* **Dataset extract**

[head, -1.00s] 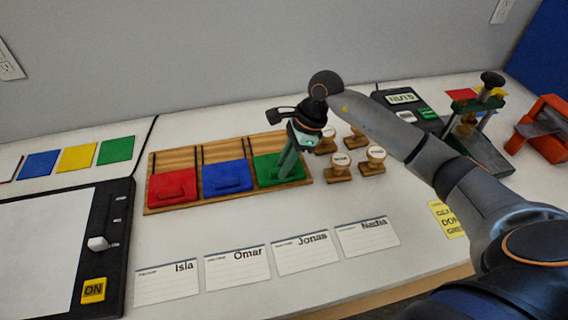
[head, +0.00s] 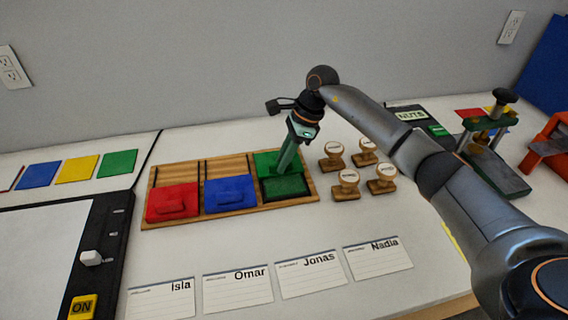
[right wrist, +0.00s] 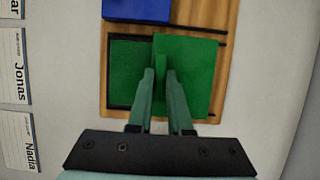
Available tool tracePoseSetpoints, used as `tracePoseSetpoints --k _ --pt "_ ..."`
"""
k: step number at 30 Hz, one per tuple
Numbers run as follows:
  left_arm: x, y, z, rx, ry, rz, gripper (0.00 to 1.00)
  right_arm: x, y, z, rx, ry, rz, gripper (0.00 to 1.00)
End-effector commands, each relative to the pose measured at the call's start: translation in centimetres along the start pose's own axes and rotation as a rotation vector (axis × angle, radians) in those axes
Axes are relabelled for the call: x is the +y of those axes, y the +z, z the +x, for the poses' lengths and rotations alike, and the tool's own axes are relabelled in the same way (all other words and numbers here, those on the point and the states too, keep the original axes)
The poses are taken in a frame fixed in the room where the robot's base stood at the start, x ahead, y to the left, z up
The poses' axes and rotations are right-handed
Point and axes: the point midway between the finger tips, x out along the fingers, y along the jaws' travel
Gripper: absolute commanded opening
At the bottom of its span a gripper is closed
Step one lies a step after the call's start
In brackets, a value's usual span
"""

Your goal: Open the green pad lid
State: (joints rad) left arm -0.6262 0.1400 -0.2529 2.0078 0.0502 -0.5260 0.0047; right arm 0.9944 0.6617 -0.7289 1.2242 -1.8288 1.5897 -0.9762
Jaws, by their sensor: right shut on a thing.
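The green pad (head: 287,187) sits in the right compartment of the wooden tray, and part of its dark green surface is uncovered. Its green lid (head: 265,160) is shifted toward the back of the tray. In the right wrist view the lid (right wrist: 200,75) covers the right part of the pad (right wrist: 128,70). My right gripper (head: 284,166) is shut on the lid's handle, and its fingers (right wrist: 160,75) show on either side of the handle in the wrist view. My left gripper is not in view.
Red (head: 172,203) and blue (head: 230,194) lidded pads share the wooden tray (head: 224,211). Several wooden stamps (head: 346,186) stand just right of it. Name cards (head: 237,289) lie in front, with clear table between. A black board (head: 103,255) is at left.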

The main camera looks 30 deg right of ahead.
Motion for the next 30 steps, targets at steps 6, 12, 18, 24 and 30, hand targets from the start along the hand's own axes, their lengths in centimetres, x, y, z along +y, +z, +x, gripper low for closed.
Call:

* **Your goal**
Write out again every line above exactly as given; the pictures do not belong in the copy.

* **Exercise output**
[head, -1.00s] 
[head, +0.00s] 
[right wrist, +0.00s] 
Available tool tracePoseSetpoints, used as `tracePoseSetpoints --k _ --pt "_ ..."`
"""
k: step number at 30 Hz, one per tuple
Numbers run as follows:
  left_arm: x, y, z, rx, ry, rz, gripper (0.00 to 1.00)
  right_arm: x, y, z, rx, ry, rz, gripper (0.00 to 1.00)
End-effector commands, each relative to the pose measured at the call's start: translation in centimetres along the start pose's own axes and rotation as a rotation vector (axis × angle, radians) in those axes
Axes are relabelled for the call: x is the +y of those axes, y the +z, z the +x, for the poses' lengths and rotations alike, and the tool's own axes are relabelled in the same way (all other words and numbers here, those on the point and the states too, keep the original axes)
The poses are taken in a frame fixed in the room where the robot's base stood at the start, x ahead, y to the left, z up
The poses' axes and rotations are right-handed
Point and axes: the point midway between the finger tips, x out along the fingers, y along the jaws' travel
Gripper: absolute commanded opening
At the bottom of its span a gripper is closed
Step one lies a step after the call's start
In brackets, a value's usual span
"""

Your goal: Open the green pad lid
State: (joints rad) left arm -0.6262 0.1400 -0.2529 2.0078 0.0502 -0.5260 0.0047; right arm 0.9944 0.6617 -0.7289 1.2242 -1.8288 1.5897 -0.9762
Jaws, by their sensor: right shut on a thing.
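The green pad (head: 287,187) sits in the right compartment of the wooden tray, and part of its dark green surface is uncovered. Its green lid (head: 265,160) is shifted toward the back of the tray. In the right wrist view the lid (right wrist: 200,75) covers the right part of the pad (right wrist: 128,70). My right gripper (head: 284,166) is shut on the lid's handle, and its fingers (right wrist: 160,75) show on either side of the handle in the wrist view. My left gripper is not in view.
Red (head: 172,203) and blue (head: 230,194) lidded pads share the wooden tray (head: 224,211). Several wooden stamps (head: 346,186) stand just right of it. Name cards (head: 237,289) lie in front, with clear table between. A black board (head: 103,255) is at left.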

The main camera looks 30 deg right of ahead.
Motion for the next 30 steps, targets at steps 6, 12, 18, 24 and 30, hand targets from the start along the hand's own axes, their lengths in centimetres, x, y, z along +y, +z, +x, gripper low for closed.
Call:

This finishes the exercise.